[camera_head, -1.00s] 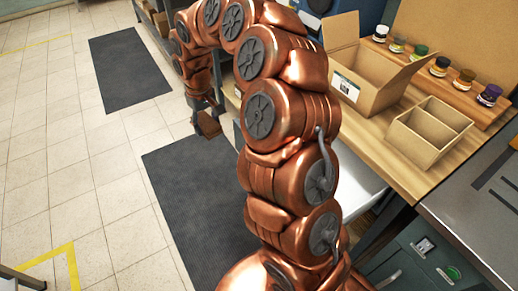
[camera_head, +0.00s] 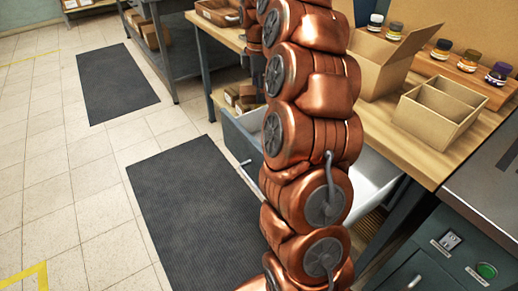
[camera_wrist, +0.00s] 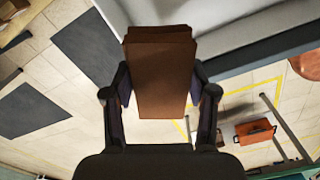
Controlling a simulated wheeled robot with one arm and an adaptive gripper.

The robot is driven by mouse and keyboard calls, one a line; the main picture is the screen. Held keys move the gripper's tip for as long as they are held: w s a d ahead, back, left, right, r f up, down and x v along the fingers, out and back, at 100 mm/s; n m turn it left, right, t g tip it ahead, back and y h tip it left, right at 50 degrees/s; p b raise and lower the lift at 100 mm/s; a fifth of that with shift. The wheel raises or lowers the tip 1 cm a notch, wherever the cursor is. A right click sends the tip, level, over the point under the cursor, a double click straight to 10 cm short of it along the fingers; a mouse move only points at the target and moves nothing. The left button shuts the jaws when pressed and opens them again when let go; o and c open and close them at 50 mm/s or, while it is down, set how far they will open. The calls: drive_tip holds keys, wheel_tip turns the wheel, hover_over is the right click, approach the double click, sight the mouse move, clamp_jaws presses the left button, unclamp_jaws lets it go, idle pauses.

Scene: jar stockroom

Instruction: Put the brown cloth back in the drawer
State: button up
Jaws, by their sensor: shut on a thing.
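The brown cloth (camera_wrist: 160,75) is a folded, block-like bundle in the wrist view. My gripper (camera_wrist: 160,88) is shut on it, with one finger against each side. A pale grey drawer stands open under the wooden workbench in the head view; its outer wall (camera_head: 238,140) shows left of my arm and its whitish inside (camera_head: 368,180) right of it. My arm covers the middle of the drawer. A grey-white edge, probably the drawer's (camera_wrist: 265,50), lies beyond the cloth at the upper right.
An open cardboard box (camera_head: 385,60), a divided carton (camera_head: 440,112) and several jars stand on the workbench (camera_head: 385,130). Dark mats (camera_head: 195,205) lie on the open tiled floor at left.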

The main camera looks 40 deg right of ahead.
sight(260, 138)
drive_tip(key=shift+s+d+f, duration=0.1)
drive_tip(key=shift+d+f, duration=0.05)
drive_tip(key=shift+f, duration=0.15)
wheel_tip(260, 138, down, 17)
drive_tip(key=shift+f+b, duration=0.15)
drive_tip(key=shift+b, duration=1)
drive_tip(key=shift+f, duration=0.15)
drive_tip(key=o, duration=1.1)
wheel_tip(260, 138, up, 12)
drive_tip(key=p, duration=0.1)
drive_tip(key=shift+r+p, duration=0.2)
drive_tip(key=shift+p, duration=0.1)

# Exercise prompt
Omit the pictures and output all of the other material exactly.

# Finished answer
[camera_head, -1.00s] 
[camera_head, +0.00s] 
[camera_wrist, +0.00s] 
Controlling a simulated wheeled robot with one arm and an adaptive gripper.

The robot is driven by mouse and keyboard calls, one a line; the main picture is the screen. Held keys move the gripper's tip for as long as they are held: w s a d ahead, back, left, right, r f up, down and x v along the fingers, out and back, at 100 mm/s; n m turn it left, right, t g tip it ahead, back and y h tip it left, right at 50 degrees/s; p b raise and lower the lift at 100 mm/s; a fifth of that with shift. The wheel raises or lowers the tip 1 cm a notch, wherever the cursor is. A right click sends the tip, level, over the point under the cursor, a double click straight to 10 cm short of it along the fingers; a mouse move only points at the target and moves nothing. The left button shuts the jaws when pressed and opens them again when let go; o and c open and close them at 50 mm/s or, while it is down, set how far they will open. The calls: drive_tip holds keys, wheel_tip turns the wheel, hover_over is the right click, approach the double click, sight the mouse move, clamp_jaws presses the left button, unclamp_jaws lets it go, idle pauses.

Scene: jar stockroom

Instruction: Put the brown cloth back in the drawer
State: button up
Jaws, by their sensor: shut on a thing.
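The brown cloth (camera_wrist: 160,75) is a folded, block-like bundle in the wrist view. My gripper (camera_wrist: 160,88) is shut on it, with one finger against each side. A pale grey drawer stands open under the wooden workbench in the head view; its outer wall (camera_head: 238,140) shows left of my arm and its whitish inside (camera_head: 368,180) right of it. My arm covers the middle of the drawer. A grey-white edge, probably the drawer's (camera_wrist: 265,50), lies beyond the cloth at the upper right.
An open cardboard box (camera_head: 385,60), a divided carton (camera_head: 440,112) and several jars stand on the workbench (camera_head: 385,130). Dark mats (camera_head: 195,205) lie on the open tiled floor at left.

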The main camera looks 40 deg right of ahead.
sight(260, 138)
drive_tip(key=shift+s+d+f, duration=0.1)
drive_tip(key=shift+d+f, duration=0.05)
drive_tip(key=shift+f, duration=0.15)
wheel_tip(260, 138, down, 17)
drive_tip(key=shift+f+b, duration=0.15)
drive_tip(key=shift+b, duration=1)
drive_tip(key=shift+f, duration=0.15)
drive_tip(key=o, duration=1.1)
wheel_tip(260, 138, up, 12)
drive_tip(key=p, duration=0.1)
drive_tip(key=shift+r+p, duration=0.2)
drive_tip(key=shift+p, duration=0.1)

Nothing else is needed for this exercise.